►
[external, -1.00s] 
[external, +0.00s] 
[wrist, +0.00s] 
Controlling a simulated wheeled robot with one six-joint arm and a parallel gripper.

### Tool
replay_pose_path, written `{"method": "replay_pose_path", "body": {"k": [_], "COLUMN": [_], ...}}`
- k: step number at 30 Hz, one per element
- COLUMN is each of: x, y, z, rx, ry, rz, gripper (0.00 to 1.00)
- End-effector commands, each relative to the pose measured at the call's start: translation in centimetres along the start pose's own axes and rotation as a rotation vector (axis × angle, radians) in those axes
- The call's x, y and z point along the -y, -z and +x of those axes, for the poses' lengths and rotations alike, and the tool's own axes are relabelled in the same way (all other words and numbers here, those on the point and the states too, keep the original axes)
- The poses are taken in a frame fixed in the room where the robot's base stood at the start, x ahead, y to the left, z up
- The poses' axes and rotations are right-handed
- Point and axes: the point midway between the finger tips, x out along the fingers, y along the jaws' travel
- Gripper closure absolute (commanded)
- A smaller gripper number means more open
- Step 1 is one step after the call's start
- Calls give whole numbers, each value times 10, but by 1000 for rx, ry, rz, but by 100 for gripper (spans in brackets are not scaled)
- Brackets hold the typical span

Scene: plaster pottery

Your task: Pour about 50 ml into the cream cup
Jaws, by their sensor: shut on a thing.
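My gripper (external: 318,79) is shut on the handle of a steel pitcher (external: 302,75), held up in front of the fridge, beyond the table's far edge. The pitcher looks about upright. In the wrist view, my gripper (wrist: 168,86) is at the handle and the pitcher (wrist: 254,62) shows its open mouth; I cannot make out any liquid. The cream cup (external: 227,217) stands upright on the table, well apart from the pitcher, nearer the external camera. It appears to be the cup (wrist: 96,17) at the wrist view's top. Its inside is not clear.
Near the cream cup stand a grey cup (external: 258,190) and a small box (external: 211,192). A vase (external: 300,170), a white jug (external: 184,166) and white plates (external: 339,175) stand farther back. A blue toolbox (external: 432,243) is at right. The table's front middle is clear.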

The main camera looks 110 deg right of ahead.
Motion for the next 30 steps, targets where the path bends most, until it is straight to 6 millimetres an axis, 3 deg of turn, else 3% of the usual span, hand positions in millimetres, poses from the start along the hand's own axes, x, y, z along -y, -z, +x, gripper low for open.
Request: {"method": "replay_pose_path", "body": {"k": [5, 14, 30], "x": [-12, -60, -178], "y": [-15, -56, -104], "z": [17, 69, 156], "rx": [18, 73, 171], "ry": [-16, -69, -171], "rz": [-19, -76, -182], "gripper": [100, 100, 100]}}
◄
►
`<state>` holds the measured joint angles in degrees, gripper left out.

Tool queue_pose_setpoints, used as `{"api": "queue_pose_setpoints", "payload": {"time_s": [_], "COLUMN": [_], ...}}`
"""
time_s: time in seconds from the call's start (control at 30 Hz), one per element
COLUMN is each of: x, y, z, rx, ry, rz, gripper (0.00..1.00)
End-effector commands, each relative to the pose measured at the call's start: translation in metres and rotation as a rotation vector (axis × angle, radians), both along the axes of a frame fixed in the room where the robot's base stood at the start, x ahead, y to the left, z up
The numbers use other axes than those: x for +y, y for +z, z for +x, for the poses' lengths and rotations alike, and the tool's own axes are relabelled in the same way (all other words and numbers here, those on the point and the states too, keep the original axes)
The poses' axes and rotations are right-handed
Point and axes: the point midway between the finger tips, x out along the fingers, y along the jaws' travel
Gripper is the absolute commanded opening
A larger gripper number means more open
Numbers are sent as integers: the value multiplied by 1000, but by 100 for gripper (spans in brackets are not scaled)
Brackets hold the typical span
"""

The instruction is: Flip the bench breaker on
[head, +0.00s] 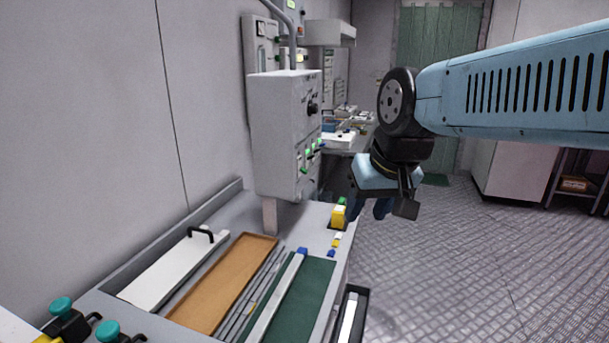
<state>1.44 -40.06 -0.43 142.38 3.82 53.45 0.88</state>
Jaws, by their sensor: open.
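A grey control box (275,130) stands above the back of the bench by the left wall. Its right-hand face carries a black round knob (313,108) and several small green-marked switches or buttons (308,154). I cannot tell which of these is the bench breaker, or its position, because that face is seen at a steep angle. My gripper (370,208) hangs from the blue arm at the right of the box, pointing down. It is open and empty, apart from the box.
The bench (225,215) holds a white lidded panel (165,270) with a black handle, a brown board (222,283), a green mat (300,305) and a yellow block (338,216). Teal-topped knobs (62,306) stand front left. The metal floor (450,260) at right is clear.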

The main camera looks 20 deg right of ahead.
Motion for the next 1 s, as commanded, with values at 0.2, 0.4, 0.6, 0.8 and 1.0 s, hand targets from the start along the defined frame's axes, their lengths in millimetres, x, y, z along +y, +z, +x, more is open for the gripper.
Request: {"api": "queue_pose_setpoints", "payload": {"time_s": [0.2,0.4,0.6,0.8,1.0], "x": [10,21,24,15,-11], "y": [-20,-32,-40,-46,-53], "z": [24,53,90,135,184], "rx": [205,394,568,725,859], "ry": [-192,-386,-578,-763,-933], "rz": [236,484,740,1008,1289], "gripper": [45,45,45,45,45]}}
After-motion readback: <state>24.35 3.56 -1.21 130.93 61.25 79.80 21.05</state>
◄
YOUR TASK: Whenever "next" turns up in a line, pick that line out.

OUTPUT:
Motion for the next 30 steps, targets where the path bends most, until it is straight to 6 millimetres an axis, 3 deg of turn, else 3% of the usual span, hand positions in millimetres, poses from the start along the hand's own axes, x, y, z along -y, -z, +x, gripper low for open.
Motion for the next 1 s, as commanded, with values at 0.2, 0.4, 0.6, 0.8 and 1.0 s, hand targets from the start along the defined frame's axes, their lengths in millimetres, x, y, z along +y, +z, +x, more is open for the gripper.

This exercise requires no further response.